Among the lines below, keep only those from the one containing "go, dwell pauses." through the one containing "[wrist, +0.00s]", and reproduce them exactly.
----
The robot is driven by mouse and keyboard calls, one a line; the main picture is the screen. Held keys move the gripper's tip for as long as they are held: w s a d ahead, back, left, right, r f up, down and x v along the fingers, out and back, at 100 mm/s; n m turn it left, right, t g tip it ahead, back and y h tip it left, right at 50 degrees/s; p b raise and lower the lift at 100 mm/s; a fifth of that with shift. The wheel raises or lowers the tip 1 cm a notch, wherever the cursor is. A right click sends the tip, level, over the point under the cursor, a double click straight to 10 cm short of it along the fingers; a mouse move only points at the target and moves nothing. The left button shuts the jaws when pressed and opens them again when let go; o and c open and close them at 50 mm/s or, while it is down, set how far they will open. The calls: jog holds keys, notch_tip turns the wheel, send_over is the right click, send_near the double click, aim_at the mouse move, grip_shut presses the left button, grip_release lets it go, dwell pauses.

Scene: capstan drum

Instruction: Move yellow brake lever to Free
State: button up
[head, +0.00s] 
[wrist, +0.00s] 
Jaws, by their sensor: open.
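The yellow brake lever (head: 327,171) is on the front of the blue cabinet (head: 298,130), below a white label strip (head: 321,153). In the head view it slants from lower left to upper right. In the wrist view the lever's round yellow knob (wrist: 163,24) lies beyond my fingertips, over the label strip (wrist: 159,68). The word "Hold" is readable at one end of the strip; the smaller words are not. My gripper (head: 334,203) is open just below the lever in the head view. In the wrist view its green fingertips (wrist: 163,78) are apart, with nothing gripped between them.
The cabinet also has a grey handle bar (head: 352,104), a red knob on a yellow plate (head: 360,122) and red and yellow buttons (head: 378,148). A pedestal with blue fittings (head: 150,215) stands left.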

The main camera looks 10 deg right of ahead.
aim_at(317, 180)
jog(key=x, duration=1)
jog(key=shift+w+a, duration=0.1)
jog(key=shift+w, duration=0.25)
----
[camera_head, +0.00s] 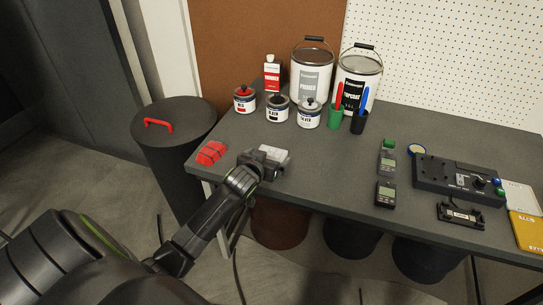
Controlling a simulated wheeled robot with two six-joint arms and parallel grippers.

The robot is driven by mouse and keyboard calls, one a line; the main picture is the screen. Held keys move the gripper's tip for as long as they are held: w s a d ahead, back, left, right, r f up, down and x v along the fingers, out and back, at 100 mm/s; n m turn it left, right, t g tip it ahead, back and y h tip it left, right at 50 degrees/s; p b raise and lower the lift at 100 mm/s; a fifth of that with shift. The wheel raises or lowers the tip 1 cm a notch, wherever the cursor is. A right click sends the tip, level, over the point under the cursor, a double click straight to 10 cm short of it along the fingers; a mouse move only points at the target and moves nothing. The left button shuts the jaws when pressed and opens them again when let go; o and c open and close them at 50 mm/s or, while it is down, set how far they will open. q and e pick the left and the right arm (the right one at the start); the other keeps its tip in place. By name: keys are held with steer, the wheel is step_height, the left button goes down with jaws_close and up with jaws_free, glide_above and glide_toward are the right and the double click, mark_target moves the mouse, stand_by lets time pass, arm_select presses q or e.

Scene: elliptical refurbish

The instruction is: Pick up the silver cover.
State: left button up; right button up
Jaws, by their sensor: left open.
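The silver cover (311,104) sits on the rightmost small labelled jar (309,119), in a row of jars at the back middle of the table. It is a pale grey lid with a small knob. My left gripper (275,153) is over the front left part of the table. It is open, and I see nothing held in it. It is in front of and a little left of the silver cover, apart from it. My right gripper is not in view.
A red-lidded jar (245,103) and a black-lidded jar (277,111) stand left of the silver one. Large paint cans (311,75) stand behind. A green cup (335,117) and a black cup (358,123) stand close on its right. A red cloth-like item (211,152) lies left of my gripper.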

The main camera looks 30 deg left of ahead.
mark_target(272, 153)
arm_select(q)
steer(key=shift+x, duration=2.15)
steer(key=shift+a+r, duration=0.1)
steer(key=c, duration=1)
----
> **Reply to the task**
The robot is driven by mouse and keyboard calls, one a line; the main picture is the screen. Held keys move the gripper's tip for as long as they are held: w s a d ahead, back, left, right, r f up, down and x v along the fingers, out and back, at 100 mm/s; n m turn it left, right, t g tip it ahead, back and y h tip it left, right at 50 degrees/s; p b raise and lower the lift at 100 mm/s; a fifth of that with shift. The wheel raises or lowers the tip 1 cm a notch, wherever the cursor is. A right click sends the tip, level, over the point under the cursor, a double click straight to 10 cm short of it along the fingers; a mouse move only points at the target and moves nothing. The left button shuts the jaws when pressed and opens them again when let go; o and c open and close them at 50 mm/s or, while it is down, set how far they will open. The calls: jog holds keys, notch_tip turns the wheel, send_over is the right click, send_near the double click, aim_at the mouse move, grip_shut presses the left button, grip_release lets it go, dwell pauses.

Scene: capstan drum

Instruction: Move yellow brake lever to Free
State: button up
[head, +0.00s] 
[wrist, +0.00s] 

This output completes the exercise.